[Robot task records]
## begin

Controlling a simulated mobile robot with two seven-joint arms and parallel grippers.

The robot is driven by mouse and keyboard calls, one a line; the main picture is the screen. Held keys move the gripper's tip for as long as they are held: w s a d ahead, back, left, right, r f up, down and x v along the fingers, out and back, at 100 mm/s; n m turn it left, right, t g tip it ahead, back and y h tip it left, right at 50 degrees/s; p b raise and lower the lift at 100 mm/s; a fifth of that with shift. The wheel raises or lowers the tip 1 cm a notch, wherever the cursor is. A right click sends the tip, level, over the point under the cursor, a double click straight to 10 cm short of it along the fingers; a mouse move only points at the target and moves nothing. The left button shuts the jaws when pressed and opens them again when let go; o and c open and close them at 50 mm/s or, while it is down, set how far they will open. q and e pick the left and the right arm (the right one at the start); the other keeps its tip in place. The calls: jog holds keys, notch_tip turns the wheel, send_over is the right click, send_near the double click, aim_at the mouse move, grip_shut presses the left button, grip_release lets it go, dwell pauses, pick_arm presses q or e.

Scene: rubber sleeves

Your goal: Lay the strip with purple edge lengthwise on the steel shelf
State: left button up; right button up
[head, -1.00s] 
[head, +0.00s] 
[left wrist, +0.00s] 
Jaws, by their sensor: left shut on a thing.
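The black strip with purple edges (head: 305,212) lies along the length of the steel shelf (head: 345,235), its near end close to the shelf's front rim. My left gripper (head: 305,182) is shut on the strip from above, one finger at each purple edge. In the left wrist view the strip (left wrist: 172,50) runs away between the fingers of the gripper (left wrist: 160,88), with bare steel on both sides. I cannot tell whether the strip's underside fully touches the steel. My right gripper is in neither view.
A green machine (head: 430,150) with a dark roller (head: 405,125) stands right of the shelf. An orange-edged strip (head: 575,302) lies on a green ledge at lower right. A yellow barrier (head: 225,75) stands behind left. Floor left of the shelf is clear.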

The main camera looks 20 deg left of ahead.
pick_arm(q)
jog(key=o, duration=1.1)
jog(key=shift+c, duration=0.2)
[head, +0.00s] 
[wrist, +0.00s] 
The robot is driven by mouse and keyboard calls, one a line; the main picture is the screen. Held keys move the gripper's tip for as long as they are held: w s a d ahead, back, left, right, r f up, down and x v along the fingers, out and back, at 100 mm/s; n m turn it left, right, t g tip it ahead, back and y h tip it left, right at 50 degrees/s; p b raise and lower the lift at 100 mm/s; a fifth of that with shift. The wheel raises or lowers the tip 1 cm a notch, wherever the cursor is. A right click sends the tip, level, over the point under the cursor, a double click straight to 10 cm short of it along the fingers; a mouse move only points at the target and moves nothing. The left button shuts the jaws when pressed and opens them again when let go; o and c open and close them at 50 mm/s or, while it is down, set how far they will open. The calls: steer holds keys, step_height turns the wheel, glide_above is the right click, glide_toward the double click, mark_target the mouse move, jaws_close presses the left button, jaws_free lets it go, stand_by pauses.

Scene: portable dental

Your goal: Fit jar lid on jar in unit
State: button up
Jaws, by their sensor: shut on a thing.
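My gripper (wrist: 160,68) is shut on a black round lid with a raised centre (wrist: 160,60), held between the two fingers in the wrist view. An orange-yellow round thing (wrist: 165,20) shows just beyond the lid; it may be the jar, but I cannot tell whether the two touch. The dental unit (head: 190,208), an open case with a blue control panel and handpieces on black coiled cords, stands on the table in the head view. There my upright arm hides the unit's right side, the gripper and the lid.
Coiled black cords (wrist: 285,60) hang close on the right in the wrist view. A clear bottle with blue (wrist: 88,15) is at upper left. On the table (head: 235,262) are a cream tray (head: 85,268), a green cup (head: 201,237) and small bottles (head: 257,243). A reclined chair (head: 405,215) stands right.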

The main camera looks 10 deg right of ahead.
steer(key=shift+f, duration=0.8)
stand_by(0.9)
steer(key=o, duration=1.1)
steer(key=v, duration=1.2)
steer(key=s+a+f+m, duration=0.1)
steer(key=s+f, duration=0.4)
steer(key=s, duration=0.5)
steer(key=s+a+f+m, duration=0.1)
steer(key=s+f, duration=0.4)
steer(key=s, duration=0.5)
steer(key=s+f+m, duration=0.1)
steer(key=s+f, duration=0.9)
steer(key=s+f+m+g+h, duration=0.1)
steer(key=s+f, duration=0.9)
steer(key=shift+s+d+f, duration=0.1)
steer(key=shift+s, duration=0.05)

## end

=== Written problem ===
Produce an exact copy of all the records.

=== Correct response ===
Controlling a simulated mobile robot with two seven-joint arms and parallel grippers.

The robot is driven by mouse and keyboard calls, one a line; the main picture is the screen. Held keys move the gripper's tip for as long as they are held: w s a d ahead, back, left, right, r f up, down and x v along the fingers, out and back, at 100 mm/s; n m turn it left, right, t g tip it ahead, back and y h tip it left, right at 50 degrees/s; p b raise and lower the lift at 100 mm/s; a fifth of that with shift. The wheel raises or lowers the tip 1 cm a notch, wherever the cursor is. A right click sends the tip, level, over the point under the cursor, a double click straight to 10 cm short of it along the fingers; a mouse move only points at the target and moves nothing. The left button shuts the jaws when pressed and opens them again when let go; o and c open and close them at 50 mm/s or, while it is down, set how far they will open. q and e pick the left and the right arm (the right one at the start); the other keeps its tip in place. The calls: jog holds keys, notch_tip turns the wheel, send_over is the right click, send_near the double click, aim_at the mouse move, grip_shut presses the left button, grip_release lets it go, dwell pauses, pick_arm presses q or e.

Scene: rubber sleeves

Your goal: Lay the strip with purple edge lengthwise on the steel shelf
State: left button up; right button up
[head, -1.00s] 
[head, +0.00s] 
[left wrist, +0.00s] 
Jaws, by their sensor: left shut on a thing.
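The black strip with purple edges (head: 305,212) lies along the length of the steel shelf (head: 345,235), its near end close to the shelf's front rim. My left gripper (head: 305,182) is shut on the strip from above, one finger at each purple edge. In the left wrist view the strip (left wrist: 172,50) runs away between the fingers of the gripper (left wrist: 160,88), with bare steel on both sides. I cannot tell whether the strip's underside fully touches the steel. My right gripper is in neither view.
A green machine (head: 430,150) with a dark roller (head: 405,125) stands right of the shelf. An orange-edged strip (head: 575,302) lies on a green ledge at lower right. A yellow barrier (head: 225,75) stands behind left. Floor left of the shelf is clear.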

The main camera looks 20 deg left of ahead.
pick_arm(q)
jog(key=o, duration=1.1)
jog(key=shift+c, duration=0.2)
[head, +0.00s] 
[wrist, +0.00s] 
The robot is driven by mouse and keyboard calls, one a line; the main picture is the screen. Held keys move the gripper's tip for as long as they are held: w s a d ahead, back, left, right, r f up, down and x v along the fingers, out and back, at 100 mm/s; n m turn it left, right, t g tip it ahead, back and y h tip it left, right at 50 degrees/s; p b raise and lower the lift at 100 mm/s; a fifth of that with shift. The wheel raises or lowers the tip 1 cm a notch, wherever the cursor is. A right click sends the tip, level, over the point under the cursor, a double click straight to 10 cm short of it along the fingers; a mouse move only points at the target and moves nothing. The left button shuts the jaws when pressed and opens them again when let go; o and c open and close them at 50 mm/s or, while it is down, set how far they will open. The calls: steer holds keys, step_height turns the wheel, glide_above is the right click, glide_toward the double click, mark_target the mouse move, jaws_close presses the left button, jaws_free lets it go, stand_by pauses.

Scene: portable dental

Your goal: Fit jar lid on jar in unit
State: button up
Jaws, by their sensor: shut on a thing.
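My gripper (wrist: 160,68) is shut on a black round lid with a raised centre (wrist: 160,60), held between the two fingers in the wrist view. An orange-yellow round thing (wrist: 165,20) shows just beyond the lid; it may be the jar, but I cannot tell whether the two touch. The dental unit (head: 190,208), an open case with a blue control panel and handpieces on black coiled cords, stands on the table in the head view. There my upright arm hides the unit's right side, the gripper and the lid.
Coiled black cords (wrist: 285,60) hang close on the right in the wrist view. A clear bottle with blue (wrist: 88,15) is at upper left. On the table (head: 235,262) are a cream tray (head: 85,268), a green cup (head: 201,237) and small bottles (head: 257,243). A reclined chair (head: 405,215) stands right.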

The main camera looks 10 deg right of ahead.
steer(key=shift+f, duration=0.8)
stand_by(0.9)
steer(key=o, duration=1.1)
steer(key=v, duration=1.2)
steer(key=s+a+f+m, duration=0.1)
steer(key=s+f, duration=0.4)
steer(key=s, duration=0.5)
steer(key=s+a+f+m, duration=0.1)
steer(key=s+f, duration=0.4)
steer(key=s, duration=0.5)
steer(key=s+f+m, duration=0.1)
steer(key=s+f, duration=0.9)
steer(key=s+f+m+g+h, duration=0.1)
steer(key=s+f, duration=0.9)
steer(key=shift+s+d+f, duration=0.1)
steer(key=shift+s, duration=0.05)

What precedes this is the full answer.